Sein Eintreten für Säkularität ist bedeutsam in einer Zeit, in der die westliche Welt versucht ist, den Teufel mit dem Beelzebub auszutreiben, das heisst religionisierte Konflikte durch Institutionalisierung von Religion zu bekämpfen. Dies unterscheidet Adonis denn auch fundamental von seinem Kritiker Navid Kermani, dem diesjährigen Träger des «Friedenspreises des Deutschen Buchhandels», der 2012 nach dem Urteil des Kölner Landgerichts, welches die Beschneidung eines Knaben als Körperverletzung taxiert hatte, dem Gericht vorwarf «mal eben so im Handstreich viertausend Jahre Religionsgeschichte für obsolet zu erklären.» Aufklärung sei nicht nur die Herrschaft der Vernunft, sondern zugleich das Einsehen in deren Begrenztheit. Kermani selber ist ein Freund der Religionen, setzt auf den interreligiösen Dialog und hat anlässlich der Preisübergabe 2015 ein interreligiöses Gebet angestimmt.

Vernunft sollte sich aber nur durch bessere Vernunft und sicher nicht durch religiöse Tradition begrenzen lassen. Der aufgeklärte Staat sollte sich deshalb von den Erkenntnissen der Vernunft, also den Wissenschaften leiten lassen und das Religiöse innerhalb der menschenrechtlichen Grenzen zwar tolerieren aber nicht instrumentalisieren und institutionalisieren - auch nicht zur Integration von Menschen mit anderen Traditionen.

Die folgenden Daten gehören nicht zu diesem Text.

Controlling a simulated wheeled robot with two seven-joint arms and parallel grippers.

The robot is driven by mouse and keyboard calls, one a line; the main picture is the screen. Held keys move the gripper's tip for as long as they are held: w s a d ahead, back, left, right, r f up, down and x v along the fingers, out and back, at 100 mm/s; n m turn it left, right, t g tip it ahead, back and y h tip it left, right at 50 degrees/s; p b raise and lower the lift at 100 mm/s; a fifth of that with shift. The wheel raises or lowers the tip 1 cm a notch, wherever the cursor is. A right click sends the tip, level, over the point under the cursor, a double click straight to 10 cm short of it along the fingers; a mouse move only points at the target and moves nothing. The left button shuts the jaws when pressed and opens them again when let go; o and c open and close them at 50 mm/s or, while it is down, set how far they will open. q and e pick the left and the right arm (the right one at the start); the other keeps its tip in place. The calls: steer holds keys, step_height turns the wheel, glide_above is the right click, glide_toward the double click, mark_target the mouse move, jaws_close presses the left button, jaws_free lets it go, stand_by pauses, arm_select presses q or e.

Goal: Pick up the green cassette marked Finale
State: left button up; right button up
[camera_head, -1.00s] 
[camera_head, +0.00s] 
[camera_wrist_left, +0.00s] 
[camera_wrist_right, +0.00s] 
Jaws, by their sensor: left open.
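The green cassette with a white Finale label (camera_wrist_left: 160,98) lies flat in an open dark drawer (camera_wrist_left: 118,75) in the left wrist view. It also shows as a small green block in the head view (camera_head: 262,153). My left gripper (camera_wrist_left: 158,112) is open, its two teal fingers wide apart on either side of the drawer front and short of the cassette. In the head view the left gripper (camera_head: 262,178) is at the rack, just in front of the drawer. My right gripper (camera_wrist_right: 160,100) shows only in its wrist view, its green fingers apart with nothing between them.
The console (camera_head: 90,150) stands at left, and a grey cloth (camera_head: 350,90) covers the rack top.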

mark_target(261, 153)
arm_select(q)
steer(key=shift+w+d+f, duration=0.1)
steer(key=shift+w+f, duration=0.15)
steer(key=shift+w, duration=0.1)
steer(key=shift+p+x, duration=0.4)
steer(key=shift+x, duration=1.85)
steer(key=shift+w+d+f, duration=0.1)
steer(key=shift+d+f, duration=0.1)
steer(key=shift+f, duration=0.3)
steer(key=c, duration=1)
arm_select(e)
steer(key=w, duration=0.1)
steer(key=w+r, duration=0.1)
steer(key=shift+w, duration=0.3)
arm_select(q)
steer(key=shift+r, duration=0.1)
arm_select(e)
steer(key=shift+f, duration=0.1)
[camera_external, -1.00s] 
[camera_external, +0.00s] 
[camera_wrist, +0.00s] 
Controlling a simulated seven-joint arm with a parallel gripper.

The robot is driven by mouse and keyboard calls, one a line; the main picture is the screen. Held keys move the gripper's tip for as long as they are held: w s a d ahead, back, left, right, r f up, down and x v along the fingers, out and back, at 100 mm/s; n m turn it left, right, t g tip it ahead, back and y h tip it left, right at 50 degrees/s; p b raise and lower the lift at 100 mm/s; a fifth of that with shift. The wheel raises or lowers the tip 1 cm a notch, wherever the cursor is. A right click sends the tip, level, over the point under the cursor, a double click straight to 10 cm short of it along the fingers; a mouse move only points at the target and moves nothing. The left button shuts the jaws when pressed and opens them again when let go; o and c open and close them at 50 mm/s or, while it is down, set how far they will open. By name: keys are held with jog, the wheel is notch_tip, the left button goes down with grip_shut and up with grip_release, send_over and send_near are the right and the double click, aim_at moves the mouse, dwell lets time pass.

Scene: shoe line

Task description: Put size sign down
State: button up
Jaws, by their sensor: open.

Wer heutzutage auf der Flucht ist, flüchtet in den Westen, flüchtet eben gerade vor institutionalisierter Religion, die das Leben der Menschen bis ins Detail regeln will, flüchtet von staatlicher Freiheitsbeschränkung und sucht staatliche Freiheitsgarantie und Menschenrechte. Es ist absurd und geradezu obszön, Flüchtlinge in Europa zur Integration an Islamverbände, Kirchen und Glaubensgemeinschaften zu verweisen und diese weiter zu institutionalisieren und dadurch als Hort der Freiheit zu adeln.

Vernunft ist die Basis eines wissenschaftlichen Weltverständnisses, das sich vom religiösen Weltverständnis durch seinen Veränderungswillen angesichts von neuen Erkenntnissen unterscheidet. Religiöses Weltverständnis ist statisch und hat sich deshalb als stabilisierendes Element einer Gesellschaft lange halten können. Diese Rolle hat in aufgeklärten Gesellschaften das Recht übernommen, das zwar nicht vollständig statisch, aber träge ist. Das Recht hat als Gegengewicht zum rasanten wissenschaftlichen Fortschritt die Aufgabe, diesen nicht zu unterdrücken, aber in seiner Vorläufigkeit und Irrtumsanfälligkeit zu sehen und seine unmittelbare Durchschlagskraft auf die Gesellschaft durch demokratisch erlassene Gesetze sinnvoll zu begrenzen.